─── RECORDS PROVIDED
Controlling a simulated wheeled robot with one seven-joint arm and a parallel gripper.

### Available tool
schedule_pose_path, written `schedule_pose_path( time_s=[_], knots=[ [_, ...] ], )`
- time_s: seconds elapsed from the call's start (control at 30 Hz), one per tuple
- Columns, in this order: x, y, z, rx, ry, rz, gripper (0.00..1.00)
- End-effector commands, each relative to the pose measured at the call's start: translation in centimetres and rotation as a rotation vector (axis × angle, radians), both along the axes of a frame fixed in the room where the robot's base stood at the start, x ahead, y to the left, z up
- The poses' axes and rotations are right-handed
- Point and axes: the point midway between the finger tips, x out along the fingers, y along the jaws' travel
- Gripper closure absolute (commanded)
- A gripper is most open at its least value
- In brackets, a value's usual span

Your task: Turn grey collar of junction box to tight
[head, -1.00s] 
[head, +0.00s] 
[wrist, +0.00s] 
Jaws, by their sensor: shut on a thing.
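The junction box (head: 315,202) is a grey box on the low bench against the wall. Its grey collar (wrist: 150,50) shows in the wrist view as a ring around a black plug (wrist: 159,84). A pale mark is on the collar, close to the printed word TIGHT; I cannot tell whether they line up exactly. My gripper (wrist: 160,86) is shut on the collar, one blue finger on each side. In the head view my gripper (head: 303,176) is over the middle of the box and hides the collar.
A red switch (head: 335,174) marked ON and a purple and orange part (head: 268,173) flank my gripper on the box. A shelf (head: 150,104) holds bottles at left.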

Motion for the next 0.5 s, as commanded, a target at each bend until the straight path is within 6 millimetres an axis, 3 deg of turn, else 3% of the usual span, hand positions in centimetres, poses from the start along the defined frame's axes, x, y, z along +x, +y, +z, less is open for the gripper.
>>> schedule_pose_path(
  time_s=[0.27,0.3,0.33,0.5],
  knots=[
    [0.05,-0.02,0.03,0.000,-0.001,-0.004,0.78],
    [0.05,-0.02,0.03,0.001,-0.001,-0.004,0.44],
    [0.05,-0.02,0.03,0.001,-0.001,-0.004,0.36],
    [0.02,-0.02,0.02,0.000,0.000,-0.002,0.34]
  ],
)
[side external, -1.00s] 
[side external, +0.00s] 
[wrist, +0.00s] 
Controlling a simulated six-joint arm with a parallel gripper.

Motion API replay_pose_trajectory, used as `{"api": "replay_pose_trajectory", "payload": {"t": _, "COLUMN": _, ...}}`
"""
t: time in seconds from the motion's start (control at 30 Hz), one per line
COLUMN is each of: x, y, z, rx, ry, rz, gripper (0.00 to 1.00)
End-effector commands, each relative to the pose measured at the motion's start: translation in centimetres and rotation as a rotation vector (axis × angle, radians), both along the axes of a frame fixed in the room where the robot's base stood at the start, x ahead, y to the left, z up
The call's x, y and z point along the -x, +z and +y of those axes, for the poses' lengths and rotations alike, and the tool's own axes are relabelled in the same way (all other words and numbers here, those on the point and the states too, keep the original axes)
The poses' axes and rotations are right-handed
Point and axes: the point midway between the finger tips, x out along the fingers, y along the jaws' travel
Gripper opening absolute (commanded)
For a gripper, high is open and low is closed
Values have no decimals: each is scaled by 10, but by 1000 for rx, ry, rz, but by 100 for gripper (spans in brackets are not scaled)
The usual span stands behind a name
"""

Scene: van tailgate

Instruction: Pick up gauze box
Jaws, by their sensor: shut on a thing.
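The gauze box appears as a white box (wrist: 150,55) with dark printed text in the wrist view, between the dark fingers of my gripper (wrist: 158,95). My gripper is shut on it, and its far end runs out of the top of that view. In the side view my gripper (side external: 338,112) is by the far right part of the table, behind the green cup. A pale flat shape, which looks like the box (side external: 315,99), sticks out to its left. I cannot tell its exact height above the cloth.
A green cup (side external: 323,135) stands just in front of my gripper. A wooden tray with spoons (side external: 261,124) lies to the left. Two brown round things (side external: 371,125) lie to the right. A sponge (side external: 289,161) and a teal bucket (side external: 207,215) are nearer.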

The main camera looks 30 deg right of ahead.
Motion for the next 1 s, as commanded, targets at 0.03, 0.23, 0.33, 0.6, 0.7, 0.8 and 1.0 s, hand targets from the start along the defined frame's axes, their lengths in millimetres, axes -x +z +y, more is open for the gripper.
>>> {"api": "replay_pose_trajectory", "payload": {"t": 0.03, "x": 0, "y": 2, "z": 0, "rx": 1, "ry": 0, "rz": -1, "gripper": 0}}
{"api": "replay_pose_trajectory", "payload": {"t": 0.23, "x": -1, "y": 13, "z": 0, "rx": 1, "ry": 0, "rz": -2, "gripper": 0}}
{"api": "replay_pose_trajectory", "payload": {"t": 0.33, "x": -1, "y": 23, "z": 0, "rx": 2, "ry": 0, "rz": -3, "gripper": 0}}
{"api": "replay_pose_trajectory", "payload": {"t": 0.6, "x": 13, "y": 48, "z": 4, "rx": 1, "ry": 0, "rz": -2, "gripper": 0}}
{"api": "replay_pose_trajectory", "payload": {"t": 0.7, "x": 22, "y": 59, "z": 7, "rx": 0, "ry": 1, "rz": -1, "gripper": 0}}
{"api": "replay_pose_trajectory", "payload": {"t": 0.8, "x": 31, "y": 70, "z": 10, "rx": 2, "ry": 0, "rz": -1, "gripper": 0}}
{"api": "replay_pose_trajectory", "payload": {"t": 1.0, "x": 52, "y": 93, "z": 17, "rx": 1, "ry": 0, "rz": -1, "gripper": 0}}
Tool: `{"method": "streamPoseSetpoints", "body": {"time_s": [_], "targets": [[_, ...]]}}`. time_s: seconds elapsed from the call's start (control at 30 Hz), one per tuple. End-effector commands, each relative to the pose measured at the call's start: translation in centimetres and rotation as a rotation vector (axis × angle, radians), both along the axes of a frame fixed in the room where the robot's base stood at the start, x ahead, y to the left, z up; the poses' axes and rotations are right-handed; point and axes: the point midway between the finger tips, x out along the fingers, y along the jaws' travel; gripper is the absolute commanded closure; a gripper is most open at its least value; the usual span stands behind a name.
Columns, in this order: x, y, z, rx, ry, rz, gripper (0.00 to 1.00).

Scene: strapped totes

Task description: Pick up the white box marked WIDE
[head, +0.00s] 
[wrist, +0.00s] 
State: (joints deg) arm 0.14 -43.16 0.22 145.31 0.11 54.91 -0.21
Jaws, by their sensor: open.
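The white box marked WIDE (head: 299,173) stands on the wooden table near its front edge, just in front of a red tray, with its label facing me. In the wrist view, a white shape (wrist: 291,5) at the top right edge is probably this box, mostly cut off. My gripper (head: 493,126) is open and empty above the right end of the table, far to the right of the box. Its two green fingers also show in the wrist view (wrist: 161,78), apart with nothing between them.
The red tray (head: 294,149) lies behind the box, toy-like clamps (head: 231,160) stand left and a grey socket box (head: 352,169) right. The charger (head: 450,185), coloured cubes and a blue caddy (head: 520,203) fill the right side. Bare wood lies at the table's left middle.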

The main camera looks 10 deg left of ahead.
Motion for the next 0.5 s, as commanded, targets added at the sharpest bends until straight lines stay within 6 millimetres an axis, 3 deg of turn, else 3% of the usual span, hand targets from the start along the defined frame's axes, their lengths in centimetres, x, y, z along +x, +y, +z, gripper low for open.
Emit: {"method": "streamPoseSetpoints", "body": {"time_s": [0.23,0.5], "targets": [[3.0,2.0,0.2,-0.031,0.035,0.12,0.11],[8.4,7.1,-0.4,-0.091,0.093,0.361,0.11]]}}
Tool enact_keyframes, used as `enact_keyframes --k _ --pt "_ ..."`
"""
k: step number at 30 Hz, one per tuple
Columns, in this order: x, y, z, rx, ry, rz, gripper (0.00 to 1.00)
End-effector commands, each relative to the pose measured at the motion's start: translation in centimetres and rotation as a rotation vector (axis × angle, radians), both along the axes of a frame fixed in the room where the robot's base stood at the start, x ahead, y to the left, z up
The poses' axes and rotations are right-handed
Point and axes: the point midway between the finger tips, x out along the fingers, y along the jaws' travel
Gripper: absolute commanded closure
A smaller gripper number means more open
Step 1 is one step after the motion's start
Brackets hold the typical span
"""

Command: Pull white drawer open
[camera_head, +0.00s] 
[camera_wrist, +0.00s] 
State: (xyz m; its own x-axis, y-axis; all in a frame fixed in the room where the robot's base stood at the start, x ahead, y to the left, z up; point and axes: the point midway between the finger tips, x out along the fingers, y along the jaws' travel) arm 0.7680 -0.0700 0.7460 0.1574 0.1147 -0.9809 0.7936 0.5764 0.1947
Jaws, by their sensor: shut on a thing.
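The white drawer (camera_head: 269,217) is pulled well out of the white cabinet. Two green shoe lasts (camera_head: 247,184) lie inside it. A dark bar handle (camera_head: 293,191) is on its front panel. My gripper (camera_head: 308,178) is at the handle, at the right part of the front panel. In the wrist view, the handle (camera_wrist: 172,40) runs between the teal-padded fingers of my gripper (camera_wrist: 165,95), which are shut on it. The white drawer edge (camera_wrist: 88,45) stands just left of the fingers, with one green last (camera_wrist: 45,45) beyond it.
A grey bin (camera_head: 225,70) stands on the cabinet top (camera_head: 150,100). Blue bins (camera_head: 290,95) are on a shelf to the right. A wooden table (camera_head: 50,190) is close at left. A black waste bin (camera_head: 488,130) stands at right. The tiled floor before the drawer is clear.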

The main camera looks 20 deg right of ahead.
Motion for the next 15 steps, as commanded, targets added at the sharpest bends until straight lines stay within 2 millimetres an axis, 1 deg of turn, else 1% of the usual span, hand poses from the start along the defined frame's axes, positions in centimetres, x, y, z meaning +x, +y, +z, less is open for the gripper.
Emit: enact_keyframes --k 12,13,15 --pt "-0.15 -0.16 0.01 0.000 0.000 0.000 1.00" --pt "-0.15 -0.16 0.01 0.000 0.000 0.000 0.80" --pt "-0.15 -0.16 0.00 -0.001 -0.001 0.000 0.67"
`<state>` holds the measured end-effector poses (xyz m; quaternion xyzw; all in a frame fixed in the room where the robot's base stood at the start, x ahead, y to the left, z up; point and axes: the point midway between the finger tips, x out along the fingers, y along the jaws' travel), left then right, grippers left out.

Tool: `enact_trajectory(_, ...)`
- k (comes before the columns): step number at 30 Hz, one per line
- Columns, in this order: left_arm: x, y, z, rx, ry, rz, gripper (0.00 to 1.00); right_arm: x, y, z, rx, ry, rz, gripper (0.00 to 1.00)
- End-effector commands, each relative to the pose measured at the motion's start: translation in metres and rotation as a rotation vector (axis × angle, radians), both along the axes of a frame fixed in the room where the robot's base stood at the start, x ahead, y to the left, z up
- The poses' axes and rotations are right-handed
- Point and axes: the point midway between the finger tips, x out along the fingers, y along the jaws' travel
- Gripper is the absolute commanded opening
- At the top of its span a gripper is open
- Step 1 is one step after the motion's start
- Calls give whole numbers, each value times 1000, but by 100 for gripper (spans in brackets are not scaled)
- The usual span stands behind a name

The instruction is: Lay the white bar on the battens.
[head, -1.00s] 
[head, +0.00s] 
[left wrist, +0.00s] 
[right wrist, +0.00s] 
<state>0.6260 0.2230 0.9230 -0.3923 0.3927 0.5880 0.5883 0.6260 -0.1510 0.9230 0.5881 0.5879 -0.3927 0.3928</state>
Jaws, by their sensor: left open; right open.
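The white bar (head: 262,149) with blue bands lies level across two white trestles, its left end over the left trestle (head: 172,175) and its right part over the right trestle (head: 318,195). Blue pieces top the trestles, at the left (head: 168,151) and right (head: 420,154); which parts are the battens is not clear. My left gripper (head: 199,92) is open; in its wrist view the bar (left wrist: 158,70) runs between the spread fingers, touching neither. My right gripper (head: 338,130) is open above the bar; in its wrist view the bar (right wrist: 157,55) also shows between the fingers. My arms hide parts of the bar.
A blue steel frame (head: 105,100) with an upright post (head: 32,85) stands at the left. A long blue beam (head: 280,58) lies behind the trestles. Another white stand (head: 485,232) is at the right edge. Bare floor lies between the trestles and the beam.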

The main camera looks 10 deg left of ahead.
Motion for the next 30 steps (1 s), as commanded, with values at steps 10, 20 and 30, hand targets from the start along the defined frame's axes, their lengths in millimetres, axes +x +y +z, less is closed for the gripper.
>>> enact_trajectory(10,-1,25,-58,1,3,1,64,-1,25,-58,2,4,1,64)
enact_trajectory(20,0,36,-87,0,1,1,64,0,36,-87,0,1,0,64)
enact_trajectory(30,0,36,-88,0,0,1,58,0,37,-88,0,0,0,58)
──────
#### [WHAT THIS TASK INVOLVES]
Return each line of the data that contains the string "order".

#### [THE RESPONSE]
- Columns, in this order: x, y, z, rx, ry, rz, gripper (0.00..1.00)
Columns, in this order: x, y, z, rx, ry, rz, gripper (0.00 to 1.00).
Columns, in this order: x, y, z, rx, ry, rz, gripper (0.00 to 1.00)
- Columns, in this order: left_arm: x, y, z, rx, ry, rz, gripper (0.00 to 1.00); right_arm: x, y, z, rx, ry, rz, gripper (0.00 to 1.00)

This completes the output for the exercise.